*Data provided:*
_ _ _ _ _
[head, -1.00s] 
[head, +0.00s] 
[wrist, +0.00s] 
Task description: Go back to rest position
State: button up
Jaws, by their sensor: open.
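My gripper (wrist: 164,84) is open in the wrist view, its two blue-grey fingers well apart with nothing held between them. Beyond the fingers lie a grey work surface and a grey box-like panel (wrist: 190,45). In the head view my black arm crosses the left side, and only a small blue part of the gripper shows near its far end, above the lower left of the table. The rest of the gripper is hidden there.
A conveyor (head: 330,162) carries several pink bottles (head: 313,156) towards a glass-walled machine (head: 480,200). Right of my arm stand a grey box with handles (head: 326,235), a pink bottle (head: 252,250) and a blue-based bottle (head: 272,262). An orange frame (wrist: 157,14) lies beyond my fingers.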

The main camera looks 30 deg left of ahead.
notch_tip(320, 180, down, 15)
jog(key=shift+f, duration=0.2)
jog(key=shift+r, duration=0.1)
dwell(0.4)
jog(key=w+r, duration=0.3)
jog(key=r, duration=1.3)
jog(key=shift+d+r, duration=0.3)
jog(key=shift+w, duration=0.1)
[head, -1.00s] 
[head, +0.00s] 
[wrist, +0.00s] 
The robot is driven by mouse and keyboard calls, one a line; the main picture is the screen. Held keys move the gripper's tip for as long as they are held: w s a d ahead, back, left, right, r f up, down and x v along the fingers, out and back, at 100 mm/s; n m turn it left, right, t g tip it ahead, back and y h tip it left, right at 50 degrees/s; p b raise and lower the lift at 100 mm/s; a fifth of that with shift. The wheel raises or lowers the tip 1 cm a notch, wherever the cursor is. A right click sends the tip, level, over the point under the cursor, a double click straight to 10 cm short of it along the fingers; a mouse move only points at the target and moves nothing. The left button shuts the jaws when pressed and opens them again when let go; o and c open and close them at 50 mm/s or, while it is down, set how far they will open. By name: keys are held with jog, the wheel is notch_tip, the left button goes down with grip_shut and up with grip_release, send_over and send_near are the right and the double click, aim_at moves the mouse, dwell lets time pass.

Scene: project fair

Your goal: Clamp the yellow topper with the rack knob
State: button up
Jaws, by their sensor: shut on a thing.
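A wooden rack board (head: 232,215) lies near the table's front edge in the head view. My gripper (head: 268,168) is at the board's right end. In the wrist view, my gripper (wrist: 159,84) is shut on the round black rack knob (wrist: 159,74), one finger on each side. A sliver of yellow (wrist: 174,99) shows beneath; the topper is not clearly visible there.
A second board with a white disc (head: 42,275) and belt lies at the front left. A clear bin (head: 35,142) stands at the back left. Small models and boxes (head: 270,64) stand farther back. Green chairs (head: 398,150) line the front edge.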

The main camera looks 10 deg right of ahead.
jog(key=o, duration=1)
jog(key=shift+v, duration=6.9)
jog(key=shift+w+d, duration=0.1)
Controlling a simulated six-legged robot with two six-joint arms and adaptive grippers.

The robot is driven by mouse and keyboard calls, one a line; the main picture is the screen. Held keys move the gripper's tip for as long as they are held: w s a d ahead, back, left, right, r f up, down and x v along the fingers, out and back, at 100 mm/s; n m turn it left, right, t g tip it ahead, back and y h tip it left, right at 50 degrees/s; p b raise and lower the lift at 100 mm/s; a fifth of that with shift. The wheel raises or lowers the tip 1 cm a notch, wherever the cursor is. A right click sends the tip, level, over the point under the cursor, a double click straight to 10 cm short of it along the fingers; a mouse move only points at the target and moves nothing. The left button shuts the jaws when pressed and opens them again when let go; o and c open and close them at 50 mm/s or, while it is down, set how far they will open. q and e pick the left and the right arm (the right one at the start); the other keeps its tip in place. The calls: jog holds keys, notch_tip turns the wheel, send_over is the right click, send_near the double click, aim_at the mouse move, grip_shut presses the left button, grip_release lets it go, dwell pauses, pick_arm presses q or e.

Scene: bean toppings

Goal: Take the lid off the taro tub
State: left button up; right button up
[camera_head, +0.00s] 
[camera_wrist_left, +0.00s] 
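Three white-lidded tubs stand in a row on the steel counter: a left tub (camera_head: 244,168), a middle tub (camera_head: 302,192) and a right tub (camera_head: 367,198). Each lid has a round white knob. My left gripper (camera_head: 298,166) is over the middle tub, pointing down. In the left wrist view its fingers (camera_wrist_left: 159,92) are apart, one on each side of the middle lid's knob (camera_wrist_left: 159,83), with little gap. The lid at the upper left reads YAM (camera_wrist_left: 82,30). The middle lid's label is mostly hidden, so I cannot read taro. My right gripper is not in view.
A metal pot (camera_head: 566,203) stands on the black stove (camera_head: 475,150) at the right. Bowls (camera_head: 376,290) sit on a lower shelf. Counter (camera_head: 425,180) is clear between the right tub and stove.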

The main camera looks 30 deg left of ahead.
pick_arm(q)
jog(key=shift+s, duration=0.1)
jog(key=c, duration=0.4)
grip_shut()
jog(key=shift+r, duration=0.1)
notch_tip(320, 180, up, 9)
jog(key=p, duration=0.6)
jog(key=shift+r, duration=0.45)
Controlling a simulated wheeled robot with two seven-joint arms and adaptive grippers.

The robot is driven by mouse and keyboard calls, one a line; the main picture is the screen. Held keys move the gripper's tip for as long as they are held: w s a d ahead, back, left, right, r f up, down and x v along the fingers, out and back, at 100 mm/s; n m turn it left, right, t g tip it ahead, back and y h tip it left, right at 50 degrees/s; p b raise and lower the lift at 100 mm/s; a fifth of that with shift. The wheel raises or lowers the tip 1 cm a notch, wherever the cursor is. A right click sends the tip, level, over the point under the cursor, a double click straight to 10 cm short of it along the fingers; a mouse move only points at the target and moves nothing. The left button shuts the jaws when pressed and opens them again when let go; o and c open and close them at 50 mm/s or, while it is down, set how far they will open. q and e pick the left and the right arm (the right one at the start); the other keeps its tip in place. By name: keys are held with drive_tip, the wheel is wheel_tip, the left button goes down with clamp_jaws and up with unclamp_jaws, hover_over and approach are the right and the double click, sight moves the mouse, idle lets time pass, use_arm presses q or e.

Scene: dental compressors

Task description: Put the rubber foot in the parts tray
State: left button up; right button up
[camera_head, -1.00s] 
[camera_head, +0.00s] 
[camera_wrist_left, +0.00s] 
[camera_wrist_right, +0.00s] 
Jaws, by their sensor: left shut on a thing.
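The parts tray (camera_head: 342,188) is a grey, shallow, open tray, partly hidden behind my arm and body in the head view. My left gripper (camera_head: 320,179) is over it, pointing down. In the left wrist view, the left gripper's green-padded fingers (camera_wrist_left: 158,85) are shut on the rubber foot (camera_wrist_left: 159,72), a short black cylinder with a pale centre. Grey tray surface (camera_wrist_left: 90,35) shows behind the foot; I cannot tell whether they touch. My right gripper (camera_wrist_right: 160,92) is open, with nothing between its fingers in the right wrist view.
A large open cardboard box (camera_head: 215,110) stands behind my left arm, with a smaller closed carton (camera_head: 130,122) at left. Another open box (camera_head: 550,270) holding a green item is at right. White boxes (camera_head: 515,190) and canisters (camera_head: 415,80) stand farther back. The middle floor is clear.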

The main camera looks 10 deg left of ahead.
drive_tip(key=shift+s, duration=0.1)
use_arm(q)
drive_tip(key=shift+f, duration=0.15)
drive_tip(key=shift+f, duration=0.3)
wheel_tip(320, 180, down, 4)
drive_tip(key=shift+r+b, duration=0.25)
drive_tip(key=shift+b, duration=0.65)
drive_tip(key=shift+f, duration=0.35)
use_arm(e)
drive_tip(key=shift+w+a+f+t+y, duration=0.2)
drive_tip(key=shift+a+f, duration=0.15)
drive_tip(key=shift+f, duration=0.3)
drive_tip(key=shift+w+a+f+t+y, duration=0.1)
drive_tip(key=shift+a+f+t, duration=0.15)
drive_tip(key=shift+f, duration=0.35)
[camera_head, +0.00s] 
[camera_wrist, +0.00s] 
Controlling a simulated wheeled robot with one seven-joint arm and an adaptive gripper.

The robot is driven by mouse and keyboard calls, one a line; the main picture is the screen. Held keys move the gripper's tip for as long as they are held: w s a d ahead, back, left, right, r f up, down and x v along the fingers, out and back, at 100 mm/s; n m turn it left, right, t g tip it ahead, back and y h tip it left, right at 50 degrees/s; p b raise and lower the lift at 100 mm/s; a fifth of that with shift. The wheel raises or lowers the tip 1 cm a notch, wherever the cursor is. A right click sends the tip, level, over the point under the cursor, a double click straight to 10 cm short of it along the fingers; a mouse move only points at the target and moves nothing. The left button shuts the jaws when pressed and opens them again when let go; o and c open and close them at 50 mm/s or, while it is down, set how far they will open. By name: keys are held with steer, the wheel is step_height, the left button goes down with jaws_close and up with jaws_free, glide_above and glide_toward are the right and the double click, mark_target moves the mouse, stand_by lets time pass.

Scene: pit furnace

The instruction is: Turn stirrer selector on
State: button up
_ _ _ _ _
*Short task:* What is the number of lines in the records that contain the word "arms"? Answer with the number and nothing else.

*Task solution:* 2